A unique feature of the Prophet’s Mosque is that it consist of 27 main plazas. Each plaza is now capped by a state of the art sliding domes, which can be rapidly opened and closed. These domes do not produce any sound while opening or closing. These domes slide out on metal tracks to shade areas of the roof, creating light wells for the prayer hall. These can be used in unison or separately as required. When opened these do away suffocation and make the air very light. Elaborately carved stone friezes decorate the dooms, and these plazas have been paved in geometrically patterned marble tiles. These amazing sliding domes are very exceptional piece of architecture not found anywhere in the mosques all over the world or in temples or anywhere. I have seen people looking aghast while these dooms with their tons of weight recede producing no sound.
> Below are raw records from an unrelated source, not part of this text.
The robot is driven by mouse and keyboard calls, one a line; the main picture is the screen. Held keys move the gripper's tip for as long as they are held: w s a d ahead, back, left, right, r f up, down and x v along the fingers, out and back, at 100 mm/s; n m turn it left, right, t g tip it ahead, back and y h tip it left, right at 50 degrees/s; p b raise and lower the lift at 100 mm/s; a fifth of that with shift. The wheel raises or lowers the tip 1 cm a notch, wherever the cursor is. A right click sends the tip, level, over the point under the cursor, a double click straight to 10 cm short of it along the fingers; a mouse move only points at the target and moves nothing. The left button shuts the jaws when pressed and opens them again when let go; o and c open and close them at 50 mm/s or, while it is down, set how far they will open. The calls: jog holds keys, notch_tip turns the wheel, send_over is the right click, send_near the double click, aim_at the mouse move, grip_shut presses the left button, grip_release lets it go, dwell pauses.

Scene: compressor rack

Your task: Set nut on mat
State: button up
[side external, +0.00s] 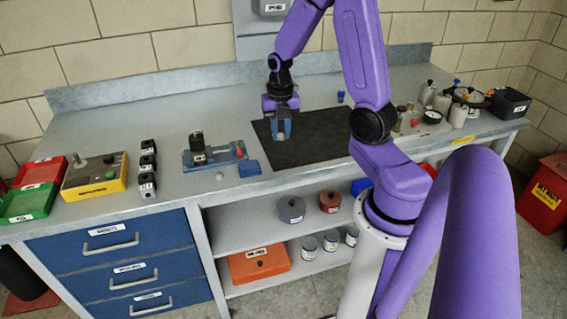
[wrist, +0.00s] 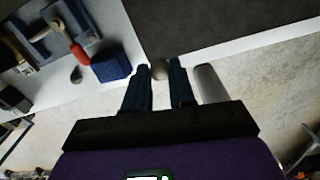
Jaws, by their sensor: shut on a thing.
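The dark mat (side external: 320,145) lies flat on the bench, and its corner shows at the top of the wrist view (wrist: 220,25). My gripper (side external: 281,138) points down in front of the mat's left part in the side view. In the wrist view its two fingers (wrist: 161,78) are shut on a small, rounded, grey-brown thing, seemingly the nut (wrist: 160,69). The fingers partly hide it.
Left of the mat are a blue block (side external: 249,168), a blue vise (side external: 215,154) with a red handle and a small grey piece (side external: 219,175). Bottles (side external: 428,93) and a black box (side external: 508,103) stand at the right. The mat's visible surface is clear.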

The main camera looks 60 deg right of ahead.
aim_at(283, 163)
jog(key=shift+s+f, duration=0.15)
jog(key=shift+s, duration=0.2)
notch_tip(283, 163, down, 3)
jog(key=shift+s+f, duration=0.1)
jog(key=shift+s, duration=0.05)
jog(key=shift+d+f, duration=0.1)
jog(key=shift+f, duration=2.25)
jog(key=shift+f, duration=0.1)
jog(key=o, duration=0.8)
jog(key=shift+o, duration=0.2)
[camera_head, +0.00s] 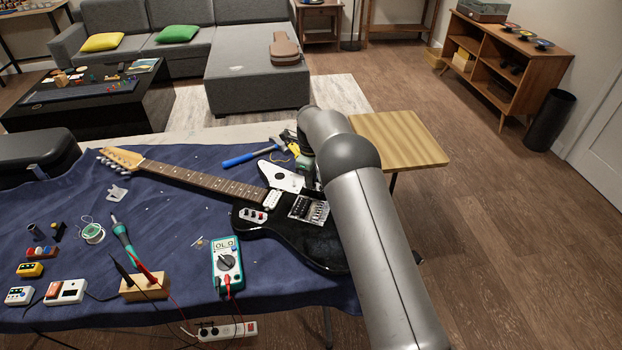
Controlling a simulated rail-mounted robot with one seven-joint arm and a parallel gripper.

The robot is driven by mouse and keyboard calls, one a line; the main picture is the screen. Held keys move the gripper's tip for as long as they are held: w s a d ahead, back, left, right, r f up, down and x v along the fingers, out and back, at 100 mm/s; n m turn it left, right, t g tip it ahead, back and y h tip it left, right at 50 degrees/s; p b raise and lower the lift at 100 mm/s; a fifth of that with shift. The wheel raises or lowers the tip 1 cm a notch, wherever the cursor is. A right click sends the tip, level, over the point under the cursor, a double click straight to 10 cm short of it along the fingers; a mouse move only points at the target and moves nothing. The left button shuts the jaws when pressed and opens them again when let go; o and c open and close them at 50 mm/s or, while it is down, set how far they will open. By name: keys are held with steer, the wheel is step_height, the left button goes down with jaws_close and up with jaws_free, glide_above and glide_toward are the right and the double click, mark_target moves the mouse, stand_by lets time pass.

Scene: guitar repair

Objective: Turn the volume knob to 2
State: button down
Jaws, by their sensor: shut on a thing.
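The black electric guitar (283,224) lies on the blue cloth with its neck pointing to the upper left. Its metal bridge (308,209) and a light pickup (271,200) show.
A multimeter (227,262) stands close below the guitar, with red and black leads. A soldering iron (123,240) rests left. A wooden side table (400,138) stands behind my arm.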

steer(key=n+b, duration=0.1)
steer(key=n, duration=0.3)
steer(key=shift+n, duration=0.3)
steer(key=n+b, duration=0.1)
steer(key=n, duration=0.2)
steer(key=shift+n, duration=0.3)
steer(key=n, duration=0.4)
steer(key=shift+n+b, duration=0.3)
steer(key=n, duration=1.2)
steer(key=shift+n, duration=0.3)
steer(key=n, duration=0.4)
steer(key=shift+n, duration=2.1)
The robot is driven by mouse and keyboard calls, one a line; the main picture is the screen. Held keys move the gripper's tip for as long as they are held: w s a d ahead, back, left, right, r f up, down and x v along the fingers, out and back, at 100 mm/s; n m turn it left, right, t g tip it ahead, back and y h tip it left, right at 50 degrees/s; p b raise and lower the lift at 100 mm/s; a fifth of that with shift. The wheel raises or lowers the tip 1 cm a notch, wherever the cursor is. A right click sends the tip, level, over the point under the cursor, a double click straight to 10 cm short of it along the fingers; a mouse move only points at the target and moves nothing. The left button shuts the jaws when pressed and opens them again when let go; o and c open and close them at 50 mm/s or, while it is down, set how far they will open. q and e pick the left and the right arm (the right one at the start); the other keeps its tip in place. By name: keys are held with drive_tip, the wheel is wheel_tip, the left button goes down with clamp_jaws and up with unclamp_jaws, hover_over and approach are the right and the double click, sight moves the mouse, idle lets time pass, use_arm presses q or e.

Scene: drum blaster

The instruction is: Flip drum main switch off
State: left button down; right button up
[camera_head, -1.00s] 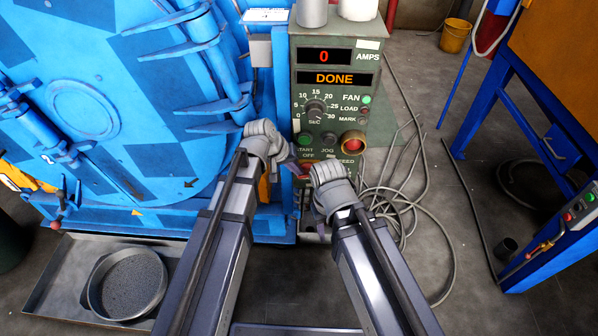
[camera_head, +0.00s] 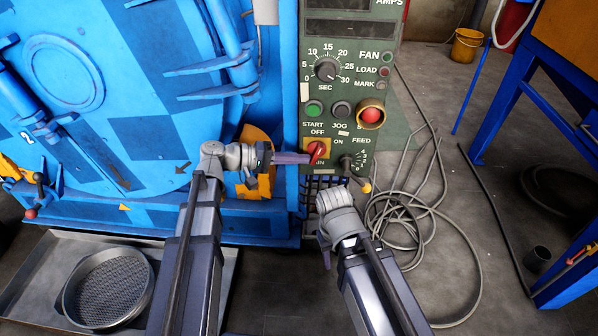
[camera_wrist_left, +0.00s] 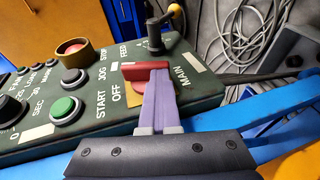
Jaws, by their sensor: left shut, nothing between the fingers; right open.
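The main switch (camera_head: 318,148) is a red handle on a yellow plate, low on the green control panel (camera_head: 345,105), near the OFF, ON and MAIN labels. In the left wrist view the red handle (camera_wrist_left: 140,69) lies crosswise just beyond the fingertips. My left gripper (camera_head: 307,159) is shut and empty, its purple fingers pointing right at the switch. In the left wrist view its fingertips (camera_wrist_left: 158,77) meet or nearly meet the handle; contact is unclear. My right gripper (camera_head: 325,250) is open, below the panel, its fingers mostly hidden.
Green start (camera_head: 314,109) and red stop (camera_head: 371,115) buttons sit above the switch. A yellow-tipped feed lever (camera_head: 365,186) sticks out at its right. The blue drum (camera_head: 90,100) fills the left. Grey cables (camera_head: 425,210) lie on the floor at right.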

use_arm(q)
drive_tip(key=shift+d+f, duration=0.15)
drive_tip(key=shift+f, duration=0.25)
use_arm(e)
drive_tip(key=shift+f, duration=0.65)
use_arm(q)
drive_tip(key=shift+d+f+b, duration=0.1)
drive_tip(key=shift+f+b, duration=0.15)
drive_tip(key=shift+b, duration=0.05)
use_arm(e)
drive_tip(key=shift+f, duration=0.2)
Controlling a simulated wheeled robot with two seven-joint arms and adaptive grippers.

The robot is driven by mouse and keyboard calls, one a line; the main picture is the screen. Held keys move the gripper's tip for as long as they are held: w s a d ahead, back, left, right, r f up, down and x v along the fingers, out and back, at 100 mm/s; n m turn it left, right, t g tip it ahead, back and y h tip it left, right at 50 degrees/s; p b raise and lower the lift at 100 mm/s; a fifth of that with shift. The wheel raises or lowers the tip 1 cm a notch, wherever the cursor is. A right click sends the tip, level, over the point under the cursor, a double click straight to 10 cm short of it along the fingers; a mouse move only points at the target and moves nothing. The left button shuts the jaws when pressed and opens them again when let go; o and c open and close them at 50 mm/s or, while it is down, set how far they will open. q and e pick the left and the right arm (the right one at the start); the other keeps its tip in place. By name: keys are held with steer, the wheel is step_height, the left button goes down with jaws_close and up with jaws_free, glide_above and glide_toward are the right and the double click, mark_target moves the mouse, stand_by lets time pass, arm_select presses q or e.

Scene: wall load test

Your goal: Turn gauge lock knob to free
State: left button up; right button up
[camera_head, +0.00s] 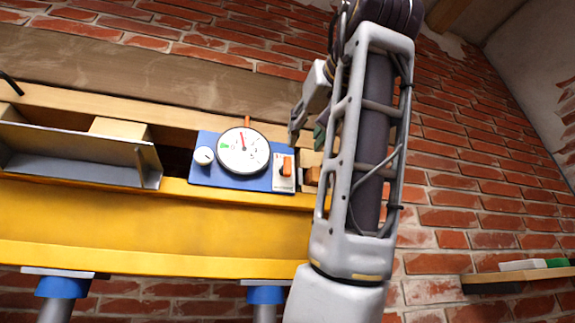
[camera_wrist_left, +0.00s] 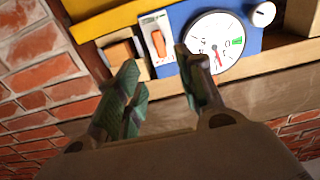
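A blue gauge plate (camera_head: 228,178) with a round white dial (camera_head: 242,151) is set on the yellow beam. A small white round knob (camera_head: 203,156) with a dark mark sits left of the dial. An orange handle (camera_head: 286,166) stands on a white panel right of it. In the left wrist view, the orange handle (camera_wrist_left: 158,43), dial (camera_wrist_left: 214,45) and white knob (camera_wrist_left: 263,14) show inverted. My left gripper (camera_wrist_left: 155,60) is open and empty, its fingers spread below the white panel and dial edge. It is partly hidden behind its arm in the head view (camera_head: 308,130). Contact cannot be told.
The yellow beam (camera_head: 150,232) rests on blue-topped posts (camera_head: 62,287). A grey metal channel (camera_head: 75,155) lies on its left. Wooden blocks (camera_head: 312,176) stand right of the gauge. A brick wall (camera_head: 450,190) is behind, with a small shelf (camera_head: 520,275) at lower right.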

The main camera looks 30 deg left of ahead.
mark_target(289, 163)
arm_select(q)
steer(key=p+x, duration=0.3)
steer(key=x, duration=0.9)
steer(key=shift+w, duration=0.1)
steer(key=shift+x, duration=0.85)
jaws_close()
King Abdullah, the Custodian of the Two Holy Mosques ordered to erect in the open plazas mechanically operated Taflon Umbrellas in east, west, north and by the right and left wings of the Qibla wall. This was a great humanitarian act of King Abdullah to save the worshippers from scorching heat and pray under these umbrellas. Moreover on his order special fans were manufactured, which give cold air emitting water vapors. King Abdullah’s New Annex in the Holy Mosque Makkah accommodating 400,000 worshippers is a dynamic work which earned appreciation all over the Muslim world. There are plans of expansion to the Prophet’s Mosque. No doubt that Saudi Kings did stand whole heartedly in the expansion of the Two Holy Mosques. Their services shall be written in the golden words in the pages of history.